Politics
3 min

Alexander Brown hopes to take Willowdale for the NDP

ONTARIO ELECTION / Win would make him the riding's first gay MPP

Alexander Brown has a history of activism in Hamilton. Credit: Rob Salerno

Alexander Brown wants to get things done.

The 43-year-old ESL teacher from Oshawa is running for the NDP in the northern Toronto riding of Willowdale in hopes of unseating Liberal incumbent David Zimmer to become the area’s first gay MP.

It will be an uphill battle for Brown, as the NDP has never held the riding and hasn’t crested above nine percent there since 1995.

But Brown has a simple strategy for getting his message out to voters: meet them and listen.

Alexander Brown has a history of activism in Hamilton.(Rob Salerno)

“The lesson I learned from community groups, no matter what level of government – there’s a lot of people who like to sit around and talk about the problem, and then they never do anything,” Brown says. “You end up getting a lot of people dropping off and not being interested anymore because they say they never do anything. You have to listen, you have to consult with them, and you have to get something done.”

Brown says he was raised in a strongly NDP household, but he became interested in politics only when he was living in Hamilton, from 2003 onward. He chaired a neighbourhood association, became involved with Environment Hamilton, and sat on a Ministry of the Environment public liaison committee that dealt with efforts to reduce emissions from the steel mills.

He attracted the attention of the NDP by volunteering on the successful election campaigns of Wayne Marston and Paul Miller in the federal and provincial campaigns for Hamilton East–Stoney Creek.

He moved to the Yonge and Lawrence area of Toronto two years ago with his partner, who owns a hair salon in Markham. Last year, he campaigned unsuccessfully for the nearby Willowdale seat on the Toronto District School Board.

As the election came on the horizon, the NDP asked him to run in the same riding. Brown says he was reluctant at first.

“I wasn’t going to run in the provincial election after I did the municipal one,” he says. “I wanted to focus on municipal issues and run again in four years time, but I was approached by the riding association and thought about it. I didn’t just jump into it. They kind of convinced me that they wanted me to run there, so I said, Sure.”

With his background in teaching, Brown says he is particularly concerned that schools provide a safe space for queer students.

“The NDP’s and my own personal opinion is we need to prevent discrimination of all groups. In schools it’s most important. Kids need to be aware of these issues younger and be involved in them,” he says.

While Brown says that he supports allowing students to form gay-straight alliances in Catholic schools and that he would prefer to see religion taken out of public schools, he refuses to back defunding the Catholic school boards.

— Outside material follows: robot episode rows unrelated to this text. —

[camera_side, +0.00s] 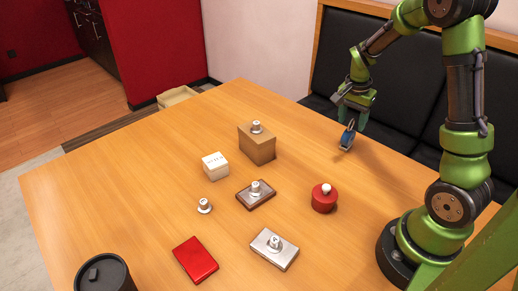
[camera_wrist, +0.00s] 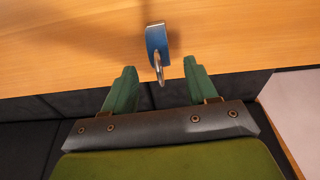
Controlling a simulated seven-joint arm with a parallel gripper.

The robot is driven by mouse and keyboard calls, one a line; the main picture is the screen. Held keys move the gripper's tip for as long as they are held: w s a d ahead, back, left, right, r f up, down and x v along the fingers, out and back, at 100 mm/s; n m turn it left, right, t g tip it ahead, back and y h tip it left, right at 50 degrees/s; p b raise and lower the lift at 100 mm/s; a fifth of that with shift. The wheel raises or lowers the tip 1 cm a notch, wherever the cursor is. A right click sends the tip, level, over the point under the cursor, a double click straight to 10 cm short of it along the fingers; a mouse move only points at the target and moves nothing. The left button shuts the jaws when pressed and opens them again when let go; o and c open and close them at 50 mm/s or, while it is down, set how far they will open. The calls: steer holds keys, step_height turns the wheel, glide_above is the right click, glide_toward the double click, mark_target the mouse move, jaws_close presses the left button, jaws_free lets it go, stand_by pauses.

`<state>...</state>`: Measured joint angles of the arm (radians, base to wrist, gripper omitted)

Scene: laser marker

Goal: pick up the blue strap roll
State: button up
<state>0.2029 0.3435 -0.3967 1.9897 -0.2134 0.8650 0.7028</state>
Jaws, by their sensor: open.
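The blue strap roll (camera_side: 347,138) is small and blue with a grey loop at its upper end. It is near the table's far right edge in the side view, just below my gripper (camera_side: 352,112). In the wrist view the blue strap roll (camera_wrist: 158,40) lies ahead of my green fingers, and its grey loop points back toward the gap between them. My gripper (camera_wrist: 160,66) is open, with one finger on each side of that gap. No finger visibly touches the roll. I cannot tell the exact height of the fingers above it.
A cardboard box (camera_side: 257,147), a white box (camera_side: 215,166), a red round container (camera_side: 324,199), a dark plate (camera_side: 245,202), a silver box (camera_side: 265,252), a red box (camera_side: 195,260) and a black canister (camera_side: 103,274) stand on the table (camera_side: 130,170). A black bench (camera_side: 395,120) is behind.

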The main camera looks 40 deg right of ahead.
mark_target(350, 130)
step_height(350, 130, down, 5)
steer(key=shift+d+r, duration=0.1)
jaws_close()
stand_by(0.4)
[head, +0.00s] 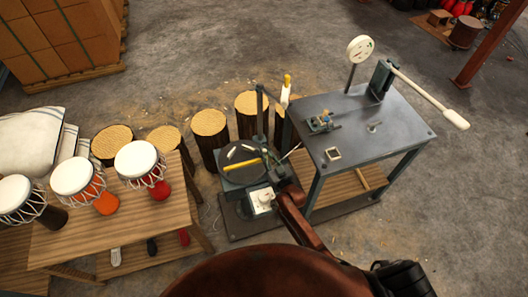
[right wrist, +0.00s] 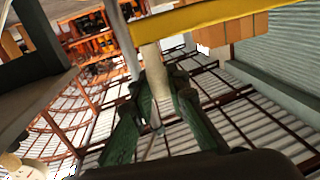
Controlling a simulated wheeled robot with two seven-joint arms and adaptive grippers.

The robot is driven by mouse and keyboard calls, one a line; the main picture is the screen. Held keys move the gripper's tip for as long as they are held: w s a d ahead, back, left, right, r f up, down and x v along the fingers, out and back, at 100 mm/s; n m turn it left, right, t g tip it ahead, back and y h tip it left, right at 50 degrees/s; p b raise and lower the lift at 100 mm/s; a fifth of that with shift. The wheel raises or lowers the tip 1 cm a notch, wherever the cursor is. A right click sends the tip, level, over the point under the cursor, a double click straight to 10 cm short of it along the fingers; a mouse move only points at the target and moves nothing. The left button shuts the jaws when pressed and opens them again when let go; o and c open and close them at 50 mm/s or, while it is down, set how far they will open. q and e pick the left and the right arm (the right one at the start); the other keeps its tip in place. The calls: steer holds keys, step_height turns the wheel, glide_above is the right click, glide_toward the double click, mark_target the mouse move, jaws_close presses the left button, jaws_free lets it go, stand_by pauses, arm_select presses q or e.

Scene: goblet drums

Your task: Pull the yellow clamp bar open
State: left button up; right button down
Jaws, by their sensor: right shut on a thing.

“The issue of the Catholic school board is very contentious. You’ll see a lot of people fighting that based on the constitutional mandate,” he says. “Personally, I’m not giving an opinion.”

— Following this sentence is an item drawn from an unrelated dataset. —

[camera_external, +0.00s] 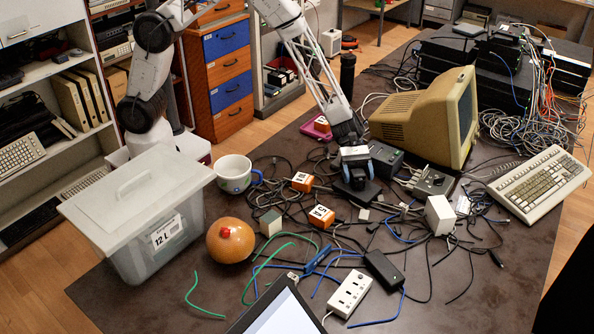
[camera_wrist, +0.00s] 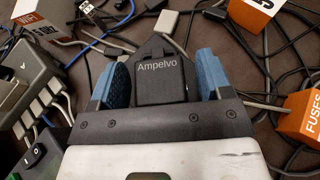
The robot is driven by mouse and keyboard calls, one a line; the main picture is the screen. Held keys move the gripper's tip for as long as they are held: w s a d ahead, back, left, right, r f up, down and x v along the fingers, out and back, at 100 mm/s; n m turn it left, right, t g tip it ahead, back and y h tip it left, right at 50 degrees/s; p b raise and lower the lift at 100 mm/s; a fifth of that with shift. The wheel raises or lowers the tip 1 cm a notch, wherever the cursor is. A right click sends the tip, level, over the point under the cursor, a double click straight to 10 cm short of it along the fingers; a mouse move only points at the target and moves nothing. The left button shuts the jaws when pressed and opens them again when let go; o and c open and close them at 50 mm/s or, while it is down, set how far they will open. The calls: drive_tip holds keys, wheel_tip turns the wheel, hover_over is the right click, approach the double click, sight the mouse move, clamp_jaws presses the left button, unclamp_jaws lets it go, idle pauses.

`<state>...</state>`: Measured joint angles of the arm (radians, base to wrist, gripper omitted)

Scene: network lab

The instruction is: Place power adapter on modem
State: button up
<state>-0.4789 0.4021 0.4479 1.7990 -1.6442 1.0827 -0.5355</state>
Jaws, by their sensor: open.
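My gripper (camera_external: 357,182) points down over the cluttered table, with its blue fingers apart. A black block labelled "Ampelvo" lies between the fingers in the wrist view (camera_wrist: 163,80); it looks like the power adapter, and its dark edge shows under the gripper in the external view (camera_external: 368,194). I cannot tell whether the fingers touch it. A grey box with cables plugged in, possibly the modem, sits right of the gripper in the external view (camera_external: 432,181) and at the left in the wrist view (camera_wrist: 28,80). Another black adapter-like brick (camera_external: 384,268) lies nearer the front.
Orange boxes (camera_external: 302,181) (camera_external: 321,216) stand close by, left and front of the gripper. A black box (camera_external: 384,160), a CRT monitor (camera_external: 425,118) and a white box (camera_external: 440,214) stand around it. A power strip (camera_external: 349,294) lies in front. Loose cables cover much of the table.

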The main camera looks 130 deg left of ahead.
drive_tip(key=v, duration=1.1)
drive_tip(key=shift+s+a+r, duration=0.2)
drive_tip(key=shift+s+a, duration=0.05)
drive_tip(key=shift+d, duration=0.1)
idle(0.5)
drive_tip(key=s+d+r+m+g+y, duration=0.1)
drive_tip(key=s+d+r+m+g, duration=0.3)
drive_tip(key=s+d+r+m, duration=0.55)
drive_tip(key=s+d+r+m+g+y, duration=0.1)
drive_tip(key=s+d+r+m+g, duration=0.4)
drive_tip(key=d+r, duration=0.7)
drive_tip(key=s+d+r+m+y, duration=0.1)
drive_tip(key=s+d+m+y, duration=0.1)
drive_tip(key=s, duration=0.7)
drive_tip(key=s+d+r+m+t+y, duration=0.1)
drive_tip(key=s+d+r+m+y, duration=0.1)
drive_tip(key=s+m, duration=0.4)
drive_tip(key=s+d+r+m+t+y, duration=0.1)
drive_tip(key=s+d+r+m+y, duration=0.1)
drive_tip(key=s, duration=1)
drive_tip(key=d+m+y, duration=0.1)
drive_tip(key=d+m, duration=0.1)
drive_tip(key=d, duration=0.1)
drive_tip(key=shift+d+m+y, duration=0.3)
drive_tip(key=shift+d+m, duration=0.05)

Brown says any moves to control what the school board does or teaches needs to come after extensive consultations.

“I don’t want the government coming in and saying, We’re just going to do this, without informing people and getting them involved in that process. If you don’t do that, you end up removing all the transparency. You end up removing all the democratic values,” he says.

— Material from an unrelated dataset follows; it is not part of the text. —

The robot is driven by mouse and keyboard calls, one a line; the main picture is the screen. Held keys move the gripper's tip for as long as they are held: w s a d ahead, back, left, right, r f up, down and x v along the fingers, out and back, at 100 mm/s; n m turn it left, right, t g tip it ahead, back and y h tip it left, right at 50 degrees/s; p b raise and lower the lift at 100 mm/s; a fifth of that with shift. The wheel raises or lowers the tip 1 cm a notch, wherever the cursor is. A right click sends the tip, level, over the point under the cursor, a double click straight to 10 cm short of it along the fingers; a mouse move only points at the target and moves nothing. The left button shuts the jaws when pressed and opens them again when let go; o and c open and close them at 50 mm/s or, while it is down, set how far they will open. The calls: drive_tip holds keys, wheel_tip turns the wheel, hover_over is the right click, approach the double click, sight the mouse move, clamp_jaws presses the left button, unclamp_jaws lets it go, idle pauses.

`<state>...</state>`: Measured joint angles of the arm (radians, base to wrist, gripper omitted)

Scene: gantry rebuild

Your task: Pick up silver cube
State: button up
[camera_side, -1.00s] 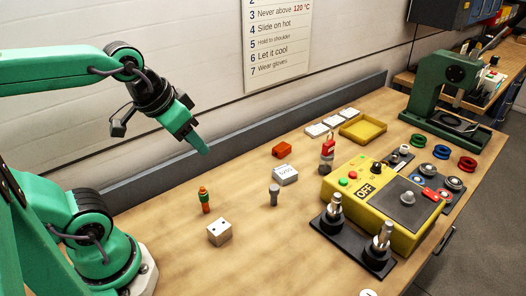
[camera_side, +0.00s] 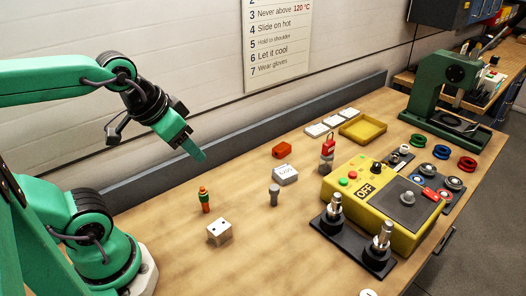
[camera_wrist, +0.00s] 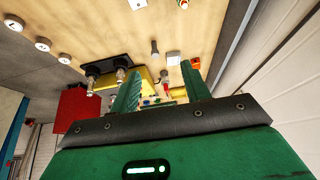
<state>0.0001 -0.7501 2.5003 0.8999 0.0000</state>
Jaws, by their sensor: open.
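A small pale silver-grey cube (camera_side: 219,231) with dark dots on its faces sits on the wooden bench in the side view, near my arm's base. In the wrist view, what looks like the same cube (camera_wrist: 183,4) is cut off by the top edge. My gripper (camera_side: 201,156) hangs in the air above and behind the cube, well apart from it. In the wrist view, my gripper's two green fingers (camera_wrist: 160,68) stand apart with nothing held between them.
A green-and-orange cylinder (camera_side: 205,200) stands just behind the cube, and a grey peg (camera_side: 274,195) to its right. A white labelled box (camera_side: 285,175), an orange block (camera_side: 282,149) and a yellow control box (camera_side: 385,205) lie further right. Bare bench lies in front of the cube.

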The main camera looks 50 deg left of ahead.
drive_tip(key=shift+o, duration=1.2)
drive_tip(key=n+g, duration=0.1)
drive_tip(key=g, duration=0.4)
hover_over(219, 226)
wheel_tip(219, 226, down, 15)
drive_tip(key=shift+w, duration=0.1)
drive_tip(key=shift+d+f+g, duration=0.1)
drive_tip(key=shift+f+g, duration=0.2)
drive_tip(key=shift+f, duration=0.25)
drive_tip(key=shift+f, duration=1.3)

When asked about his priorities for the queer community as a legislator, Brown says he would work to pass the NDP’s proposed amendment to the Human Rights Code that would add gender expression and gender identity to the list of proscribed causes for discrimination. He also concedes that amending the act may not in itself be enough to protect trans people from discrimination.

“If we’re going to be an inclusive society, which we say we are, then this is something that needs to happen, just so we can say that trans Ontarians are afforded the same rights from discrimination. So they can’t be kicked out of their residence or prevented from getting a job,” he says. “It may not change the situation and these things will still happen, so maybe it’s a matter of education, which then becomes a different issue.”